Есть точка зрения, согласно которой именно с Чехова начинается кардинальный пересмотр – слом – так называемой классической системы мировоззренческих и эстетических координат в русской литературе. «Творчество Чехова, – пишет М. Одесская, – не вписывается в этико-эстетическую парадигму искусства XIX века, в основе которого – кантово-шиллеровская триада правды, добра и красоты и цель которого – вести читателя к идеалу»; из этого делается вывод, что «фигура Чехова, стоящая на пересечении эпох, – одинока»[295]

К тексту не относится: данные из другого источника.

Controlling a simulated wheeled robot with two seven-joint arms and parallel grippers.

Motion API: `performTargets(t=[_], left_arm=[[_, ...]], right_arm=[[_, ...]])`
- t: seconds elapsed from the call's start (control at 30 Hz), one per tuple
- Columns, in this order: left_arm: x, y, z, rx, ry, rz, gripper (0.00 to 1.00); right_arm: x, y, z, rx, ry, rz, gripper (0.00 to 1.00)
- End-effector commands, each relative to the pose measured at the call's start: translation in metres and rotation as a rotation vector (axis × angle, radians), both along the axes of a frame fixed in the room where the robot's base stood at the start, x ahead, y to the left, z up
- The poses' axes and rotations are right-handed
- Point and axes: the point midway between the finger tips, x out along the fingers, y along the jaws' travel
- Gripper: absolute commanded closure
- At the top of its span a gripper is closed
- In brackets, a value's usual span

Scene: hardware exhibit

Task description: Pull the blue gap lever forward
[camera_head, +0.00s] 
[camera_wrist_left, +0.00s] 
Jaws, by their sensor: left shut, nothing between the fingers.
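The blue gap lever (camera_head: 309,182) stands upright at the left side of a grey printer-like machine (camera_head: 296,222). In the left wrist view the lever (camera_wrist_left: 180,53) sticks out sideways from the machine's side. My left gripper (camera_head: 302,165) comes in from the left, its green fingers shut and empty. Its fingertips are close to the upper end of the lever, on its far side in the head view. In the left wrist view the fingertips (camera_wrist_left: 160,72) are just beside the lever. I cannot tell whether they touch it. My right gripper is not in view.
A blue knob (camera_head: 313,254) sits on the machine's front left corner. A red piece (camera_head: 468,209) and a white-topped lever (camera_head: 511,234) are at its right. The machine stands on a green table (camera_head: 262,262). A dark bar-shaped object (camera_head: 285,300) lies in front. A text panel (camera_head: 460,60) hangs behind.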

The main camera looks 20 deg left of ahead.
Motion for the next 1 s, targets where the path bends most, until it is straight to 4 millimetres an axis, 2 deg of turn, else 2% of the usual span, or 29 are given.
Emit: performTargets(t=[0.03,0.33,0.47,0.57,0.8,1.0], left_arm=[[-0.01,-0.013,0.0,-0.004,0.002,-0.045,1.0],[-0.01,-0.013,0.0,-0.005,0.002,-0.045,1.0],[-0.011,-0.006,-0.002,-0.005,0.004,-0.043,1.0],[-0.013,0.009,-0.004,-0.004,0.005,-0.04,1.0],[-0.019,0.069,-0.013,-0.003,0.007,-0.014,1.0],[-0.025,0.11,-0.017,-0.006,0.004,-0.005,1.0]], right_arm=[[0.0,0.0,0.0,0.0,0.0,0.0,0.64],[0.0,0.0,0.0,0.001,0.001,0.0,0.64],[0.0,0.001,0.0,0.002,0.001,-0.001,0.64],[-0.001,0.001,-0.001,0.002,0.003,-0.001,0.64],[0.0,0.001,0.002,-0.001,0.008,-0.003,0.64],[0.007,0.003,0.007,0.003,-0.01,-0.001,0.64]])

. Это так и не так одновременно. Русские литературные гении XIX века, сосуществуя в рамках единой национальной культуры, в то же время оставались «беззаконными кометами в кругу расчисленном светил», каждый из них был не только частью единого культурного процесса, но и явлением «одиноким» – единичным, исключительным, литературой в литературе, неповторимым событием раскрытия национального гения, новатором и – неизбежно – «нигилистом». Все это, безусловно, относится и к Антону Павловичу Чехову, и все же, при всей своей художнической уникальности, Чехов двигался в русле той традиции, которую заложил Тургенев.В эстетическом плане это явственно обнаруживается в лаконизме, сдержанности и, одновременно, стилистической филигранности повествования, в бережно-дистанцированном отношении к герою – предоставлении ему права на закрытость, молчание, умолчание; в опоре на подтекст, на косвенные знаки и внешние детали при воспроизведении психологического состояния персонажа; в отсутствии идеологического диктата по отношению к герою и читателю; в оттачивании жанровых форм рассказа, повести, психологической драмы.

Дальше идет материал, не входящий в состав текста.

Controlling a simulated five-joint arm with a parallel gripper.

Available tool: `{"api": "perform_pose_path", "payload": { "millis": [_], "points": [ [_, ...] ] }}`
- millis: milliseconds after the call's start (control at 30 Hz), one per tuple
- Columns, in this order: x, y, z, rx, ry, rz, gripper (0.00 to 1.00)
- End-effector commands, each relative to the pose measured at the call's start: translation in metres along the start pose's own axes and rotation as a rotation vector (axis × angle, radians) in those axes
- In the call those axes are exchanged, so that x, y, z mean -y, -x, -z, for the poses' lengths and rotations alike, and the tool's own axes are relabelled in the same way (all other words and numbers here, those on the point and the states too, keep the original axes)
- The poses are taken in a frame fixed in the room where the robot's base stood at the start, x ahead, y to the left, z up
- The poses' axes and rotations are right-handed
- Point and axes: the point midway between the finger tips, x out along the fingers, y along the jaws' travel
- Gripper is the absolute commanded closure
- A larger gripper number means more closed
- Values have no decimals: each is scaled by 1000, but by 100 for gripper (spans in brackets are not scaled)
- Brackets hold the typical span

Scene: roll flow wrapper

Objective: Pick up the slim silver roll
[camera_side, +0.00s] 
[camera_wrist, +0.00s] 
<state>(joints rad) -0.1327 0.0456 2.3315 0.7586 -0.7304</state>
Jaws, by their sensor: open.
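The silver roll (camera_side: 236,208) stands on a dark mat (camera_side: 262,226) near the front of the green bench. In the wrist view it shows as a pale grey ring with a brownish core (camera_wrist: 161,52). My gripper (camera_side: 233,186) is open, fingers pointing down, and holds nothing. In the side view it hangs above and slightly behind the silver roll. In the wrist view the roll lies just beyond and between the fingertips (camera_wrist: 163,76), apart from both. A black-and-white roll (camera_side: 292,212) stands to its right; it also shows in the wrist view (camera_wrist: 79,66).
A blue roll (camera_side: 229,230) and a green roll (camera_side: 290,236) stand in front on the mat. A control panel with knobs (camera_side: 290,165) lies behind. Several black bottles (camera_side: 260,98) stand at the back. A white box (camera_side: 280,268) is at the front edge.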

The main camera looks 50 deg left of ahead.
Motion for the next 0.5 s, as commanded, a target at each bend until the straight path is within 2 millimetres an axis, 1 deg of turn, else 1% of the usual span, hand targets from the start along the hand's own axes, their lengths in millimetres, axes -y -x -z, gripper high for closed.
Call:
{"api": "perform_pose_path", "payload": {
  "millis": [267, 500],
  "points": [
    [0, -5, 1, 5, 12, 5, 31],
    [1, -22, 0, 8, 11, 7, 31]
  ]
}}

В идеологическом плане именно Тургенев первым в русской литературе поставил своего главного, сокровенного героя лицом к лицу с зияющей пустотой, которую обнаруживает в творчестве Чехова Шестов на месте «традиционных» идеалистических ориентиров. При этом чрезвычайно интересно и симптоматично то обстоятельство, что, по свидетельству Р. В. Иванова-Разумника, «“Апофеоз беспочвенности” первоначально был написан как одно целое, под заглавием “Тургенев и Чехов”»[296]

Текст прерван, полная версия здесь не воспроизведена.